The Ceramic Repository for the Eastern United States
By the 1920s, North American archaeology had become increasingly professionalized. Universities and museums created academic positions and archaeologists adopted new scientific approaches to the excavation and classification of artifacts and cultures. Nonetheless, much remained to be learned about the archaeological chronologies and culture history of indigenous North America.

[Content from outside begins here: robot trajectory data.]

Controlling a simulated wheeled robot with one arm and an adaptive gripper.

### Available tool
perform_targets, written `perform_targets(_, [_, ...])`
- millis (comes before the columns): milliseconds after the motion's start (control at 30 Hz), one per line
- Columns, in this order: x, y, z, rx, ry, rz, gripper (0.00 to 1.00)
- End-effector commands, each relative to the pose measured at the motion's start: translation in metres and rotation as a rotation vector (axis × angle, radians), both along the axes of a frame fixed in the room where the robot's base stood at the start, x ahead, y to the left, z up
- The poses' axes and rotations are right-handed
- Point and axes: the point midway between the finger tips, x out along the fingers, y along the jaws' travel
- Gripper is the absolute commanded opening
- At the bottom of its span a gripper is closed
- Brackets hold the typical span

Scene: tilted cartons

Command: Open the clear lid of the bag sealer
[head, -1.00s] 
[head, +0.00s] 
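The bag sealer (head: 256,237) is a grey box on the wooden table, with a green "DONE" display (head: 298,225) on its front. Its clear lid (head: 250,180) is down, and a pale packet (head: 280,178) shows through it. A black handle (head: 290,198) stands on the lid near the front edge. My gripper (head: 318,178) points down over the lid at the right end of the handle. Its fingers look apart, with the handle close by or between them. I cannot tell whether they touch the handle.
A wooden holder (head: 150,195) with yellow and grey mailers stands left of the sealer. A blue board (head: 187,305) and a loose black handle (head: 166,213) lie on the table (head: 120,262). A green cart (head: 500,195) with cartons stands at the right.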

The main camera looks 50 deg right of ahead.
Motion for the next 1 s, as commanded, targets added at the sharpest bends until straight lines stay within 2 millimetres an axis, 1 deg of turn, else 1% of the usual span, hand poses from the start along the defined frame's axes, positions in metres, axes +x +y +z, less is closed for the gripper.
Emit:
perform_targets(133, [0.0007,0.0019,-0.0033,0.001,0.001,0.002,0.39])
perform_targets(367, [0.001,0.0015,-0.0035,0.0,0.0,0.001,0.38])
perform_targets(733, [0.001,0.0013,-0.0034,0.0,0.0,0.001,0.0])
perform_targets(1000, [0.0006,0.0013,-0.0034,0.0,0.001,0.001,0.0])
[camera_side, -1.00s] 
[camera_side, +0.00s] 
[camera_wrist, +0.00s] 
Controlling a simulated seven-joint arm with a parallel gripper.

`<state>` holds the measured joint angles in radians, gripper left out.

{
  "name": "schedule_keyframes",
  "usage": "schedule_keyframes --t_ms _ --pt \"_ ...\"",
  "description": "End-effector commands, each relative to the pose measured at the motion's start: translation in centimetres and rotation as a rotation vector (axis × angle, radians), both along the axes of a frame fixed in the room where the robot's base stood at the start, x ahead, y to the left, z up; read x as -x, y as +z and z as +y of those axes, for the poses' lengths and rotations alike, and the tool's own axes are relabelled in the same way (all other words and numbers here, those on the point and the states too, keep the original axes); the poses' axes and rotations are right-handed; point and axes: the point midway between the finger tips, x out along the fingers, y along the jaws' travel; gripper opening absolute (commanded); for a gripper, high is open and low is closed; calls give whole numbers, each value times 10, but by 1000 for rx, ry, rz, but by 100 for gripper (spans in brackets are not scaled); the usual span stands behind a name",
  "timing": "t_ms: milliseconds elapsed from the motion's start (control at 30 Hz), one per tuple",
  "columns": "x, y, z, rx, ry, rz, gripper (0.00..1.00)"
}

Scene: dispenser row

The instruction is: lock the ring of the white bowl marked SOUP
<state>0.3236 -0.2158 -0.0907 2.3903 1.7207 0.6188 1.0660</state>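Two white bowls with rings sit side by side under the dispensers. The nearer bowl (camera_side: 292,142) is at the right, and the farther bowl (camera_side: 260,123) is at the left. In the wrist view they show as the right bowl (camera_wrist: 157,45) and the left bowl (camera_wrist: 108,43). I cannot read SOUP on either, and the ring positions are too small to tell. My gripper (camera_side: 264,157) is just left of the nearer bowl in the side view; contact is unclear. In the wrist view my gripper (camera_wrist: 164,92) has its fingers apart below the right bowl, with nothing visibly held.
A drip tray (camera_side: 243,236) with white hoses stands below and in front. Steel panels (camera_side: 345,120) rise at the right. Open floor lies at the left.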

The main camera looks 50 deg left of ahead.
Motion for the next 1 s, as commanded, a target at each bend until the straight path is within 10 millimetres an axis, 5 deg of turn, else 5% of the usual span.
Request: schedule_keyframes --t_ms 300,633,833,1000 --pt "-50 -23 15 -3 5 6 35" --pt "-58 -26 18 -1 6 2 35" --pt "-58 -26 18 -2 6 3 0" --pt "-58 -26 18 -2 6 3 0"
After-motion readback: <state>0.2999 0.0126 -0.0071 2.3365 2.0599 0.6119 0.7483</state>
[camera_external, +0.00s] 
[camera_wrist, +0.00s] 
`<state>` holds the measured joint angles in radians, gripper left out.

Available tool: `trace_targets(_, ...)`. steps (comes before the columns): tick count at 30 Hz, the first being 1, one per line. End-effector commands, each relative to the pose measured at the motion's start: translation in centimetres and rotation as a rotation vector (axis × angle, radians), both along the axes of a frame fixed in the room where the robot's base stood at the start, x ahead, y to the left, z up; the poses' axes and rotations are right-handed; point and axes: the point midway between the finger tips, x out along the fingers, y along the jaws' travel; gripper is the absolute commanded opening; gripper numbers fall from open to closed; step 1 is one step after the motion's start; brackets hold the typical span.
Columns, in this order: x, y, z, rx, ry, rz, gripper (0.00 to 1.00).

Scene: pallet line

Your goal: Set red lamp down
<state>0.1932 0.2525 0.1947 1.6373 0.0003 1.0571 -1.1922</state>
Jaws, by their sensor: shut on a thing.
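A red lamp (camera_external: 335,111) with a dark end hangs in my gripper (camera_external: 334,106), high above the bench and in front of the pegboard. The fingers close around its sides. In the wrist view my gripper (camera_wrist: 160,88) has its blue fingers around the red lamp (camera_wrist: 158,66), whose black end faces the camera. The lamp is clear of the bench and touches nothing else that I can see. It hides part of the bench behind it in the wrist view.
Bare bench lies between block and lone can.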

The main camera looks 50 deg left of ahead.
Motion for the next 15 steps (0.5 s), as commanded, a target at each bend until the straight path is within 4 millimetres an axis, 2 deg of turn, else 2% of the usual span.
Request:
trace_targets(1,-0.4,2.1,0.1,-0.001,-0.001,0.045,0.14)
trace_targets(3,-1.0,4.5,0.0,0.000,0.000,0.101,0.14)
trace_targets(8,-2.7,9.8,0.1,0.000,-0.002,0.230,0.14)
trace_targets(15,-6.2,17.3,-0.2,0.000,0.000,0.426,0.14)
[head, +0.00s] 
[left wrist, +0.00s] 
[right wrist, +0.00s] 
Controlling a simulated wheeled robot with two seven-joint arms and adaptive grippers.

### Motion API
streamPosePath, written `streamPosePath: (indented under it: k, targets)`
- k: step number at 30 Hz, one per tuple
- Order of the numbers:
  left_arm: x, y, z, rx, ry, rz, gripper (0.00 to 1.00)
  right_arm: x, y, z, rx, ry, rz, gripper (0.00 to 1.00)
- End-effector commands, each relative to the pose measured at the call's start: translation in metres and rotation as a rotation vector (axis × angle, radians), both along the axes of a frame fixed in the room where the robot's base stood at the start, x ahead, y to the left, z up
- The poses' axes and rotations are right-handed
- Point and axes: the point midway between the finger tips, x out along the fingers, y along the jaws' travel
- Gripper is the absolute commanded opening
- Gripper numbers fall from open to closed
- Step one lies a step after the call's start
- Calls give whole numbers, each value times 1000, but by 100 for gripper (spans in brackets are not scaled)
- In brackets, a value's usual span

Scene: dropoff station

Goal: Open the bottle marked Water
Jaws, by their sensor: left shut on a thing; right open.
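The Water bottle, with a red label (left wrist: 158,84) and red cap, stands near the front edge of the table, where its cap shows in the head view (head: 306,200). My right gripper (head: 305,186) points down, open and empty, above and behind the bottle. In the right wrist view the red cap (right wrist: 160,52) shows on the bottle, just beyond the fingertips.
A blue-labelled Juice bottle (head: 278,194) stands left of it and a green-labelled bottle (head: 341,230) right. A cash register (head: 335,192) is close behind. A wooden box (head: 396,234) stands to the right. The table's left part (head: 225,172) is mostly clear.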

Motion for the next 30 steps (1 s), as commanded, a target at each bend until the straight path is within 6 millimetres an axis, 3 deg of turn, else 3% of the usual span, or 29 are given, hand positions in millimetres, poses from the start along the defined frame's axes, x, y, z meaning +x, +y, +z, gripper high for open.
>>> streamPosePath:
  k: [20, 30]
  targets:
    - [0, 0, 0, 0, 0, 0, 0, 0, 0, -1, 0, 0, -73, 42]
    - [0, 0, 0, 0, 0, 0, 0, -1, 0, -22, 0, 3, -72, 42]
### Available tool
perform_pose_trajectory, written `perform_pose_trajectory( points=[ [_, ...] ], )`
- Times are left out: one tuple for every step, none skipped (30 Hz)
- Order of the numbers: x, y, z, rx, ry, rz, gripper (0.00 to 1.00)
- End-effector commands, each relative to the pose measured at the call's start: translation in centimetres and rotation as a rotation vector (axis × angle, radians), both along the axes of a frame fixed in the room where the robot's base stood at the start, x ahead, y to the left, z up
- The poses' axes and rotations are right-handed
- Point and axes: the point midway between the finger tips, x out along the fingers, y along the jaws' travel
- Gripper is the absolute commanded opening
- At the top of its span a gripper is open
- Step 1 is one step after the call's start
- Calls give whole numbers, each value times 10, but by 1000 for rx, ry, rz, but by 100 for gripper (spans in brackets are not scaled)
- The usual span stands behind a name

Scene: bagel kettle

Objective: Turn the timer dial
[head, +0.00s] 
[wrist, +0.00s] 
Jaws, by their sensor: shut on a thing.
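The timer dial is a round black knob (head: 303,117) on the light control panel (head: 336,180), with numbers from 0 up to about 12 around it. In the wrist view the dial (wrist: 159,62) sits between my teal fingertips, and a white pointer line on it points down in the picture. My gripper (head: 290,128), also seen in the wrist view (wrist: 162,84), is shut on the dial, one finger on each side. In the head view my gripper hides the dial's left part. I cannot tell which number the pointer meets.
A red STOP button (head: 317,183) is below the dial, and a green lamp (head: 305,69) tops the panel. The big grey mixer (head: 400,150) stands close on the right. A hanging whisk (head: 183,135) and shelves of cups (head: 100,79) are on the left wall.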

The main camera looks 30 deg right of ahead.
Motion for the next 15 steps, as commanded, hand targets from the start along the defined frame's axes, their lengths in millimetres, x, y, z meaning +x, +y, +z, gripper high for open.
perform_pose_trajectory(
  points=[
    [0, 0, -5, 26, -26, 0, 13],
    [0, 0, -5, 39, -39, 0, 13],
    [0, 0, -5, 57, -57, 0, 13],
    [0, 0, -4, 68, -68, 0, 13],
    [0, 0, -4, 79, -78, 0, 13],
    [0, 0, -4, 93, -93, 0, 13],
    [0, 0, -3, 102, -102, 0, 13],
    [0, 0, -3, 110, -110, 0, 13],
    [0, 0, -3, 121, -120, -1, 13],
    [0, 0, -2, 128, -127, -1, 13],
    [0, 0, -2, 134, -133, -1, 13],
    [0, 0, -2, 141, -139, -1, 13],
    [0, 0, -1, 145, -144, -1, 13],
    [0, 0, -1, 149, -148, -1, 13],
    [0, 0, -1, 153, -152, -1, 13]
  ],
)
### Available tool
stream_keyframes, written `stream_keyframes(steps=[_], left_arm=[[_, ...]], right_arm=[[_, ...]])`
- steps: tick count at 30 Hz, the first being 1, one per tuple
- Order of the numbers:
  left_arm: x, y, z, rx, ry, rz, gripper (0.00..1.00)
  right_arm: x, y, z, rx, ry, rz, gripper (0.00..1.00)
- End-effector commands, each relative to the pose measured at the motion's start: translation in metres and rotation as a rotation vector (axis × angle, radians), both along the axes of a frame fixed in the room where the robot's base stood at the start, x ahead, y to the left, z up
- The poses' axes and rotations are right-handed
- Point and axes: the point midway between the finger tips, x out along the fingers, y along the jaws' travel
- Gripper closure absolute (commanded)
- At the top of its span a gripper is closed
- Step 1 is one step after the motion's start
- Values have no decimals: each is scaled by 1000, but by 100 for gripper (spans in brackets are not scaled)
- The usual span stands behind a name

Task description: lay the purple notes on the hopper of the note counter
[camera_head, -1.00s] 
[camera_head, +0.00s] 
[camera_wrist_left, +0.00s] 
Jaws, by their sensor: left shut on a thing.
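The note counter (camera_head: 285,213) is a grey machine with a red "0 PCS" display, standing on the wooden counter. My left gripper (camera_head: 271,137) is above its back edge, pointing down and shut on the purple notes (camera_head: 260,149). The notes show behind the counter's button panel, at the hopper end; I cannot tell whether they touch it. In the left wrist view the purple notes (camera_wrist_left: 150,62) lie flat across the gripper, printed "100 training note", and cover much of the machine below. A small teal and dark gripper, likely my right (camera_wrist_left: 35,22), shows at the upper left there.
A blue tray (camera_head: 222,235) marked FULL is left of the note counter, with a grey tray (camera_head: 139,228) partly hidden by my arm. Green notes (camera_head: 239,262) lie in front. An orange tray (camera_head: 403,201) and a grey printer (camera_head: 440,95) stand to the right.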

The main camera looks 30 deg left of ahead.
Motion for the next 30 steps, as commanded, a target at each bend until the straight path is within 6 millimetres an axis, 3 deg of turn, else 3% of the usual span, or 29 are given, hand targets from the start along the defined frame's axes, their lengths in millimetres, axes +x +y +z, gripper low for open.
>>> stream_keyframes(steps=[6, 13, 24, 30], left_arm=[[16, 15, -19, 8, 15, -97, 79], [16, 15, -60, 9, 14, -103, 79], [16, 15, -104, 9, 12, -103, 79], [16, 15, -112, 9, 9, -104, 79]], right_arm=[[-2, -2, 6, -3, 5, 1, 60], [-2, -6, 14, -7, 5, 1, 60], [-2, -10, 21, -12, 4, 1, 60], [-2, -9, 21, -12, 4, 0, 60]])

To expand and systematize archaeological knowledge of eastern North America, in December 1927 the National Research Council approved a proposal to create “a repository for pottery fragments” at the Museum of Anthropology. The goal was to create a reference library of representative ceramics from documented archaeological contexts. The repository grew rapidly under the museum’s first director, Carl E. Guthe, and his successor, James B. Griffin, a renowned specialist in eastern North American archaeology. Virtually all archaeologists working in the eastern U.S. from the 1930s through 1970s contributed artifacts, photos, and field records. Many came to Ann Arbor to conduct research.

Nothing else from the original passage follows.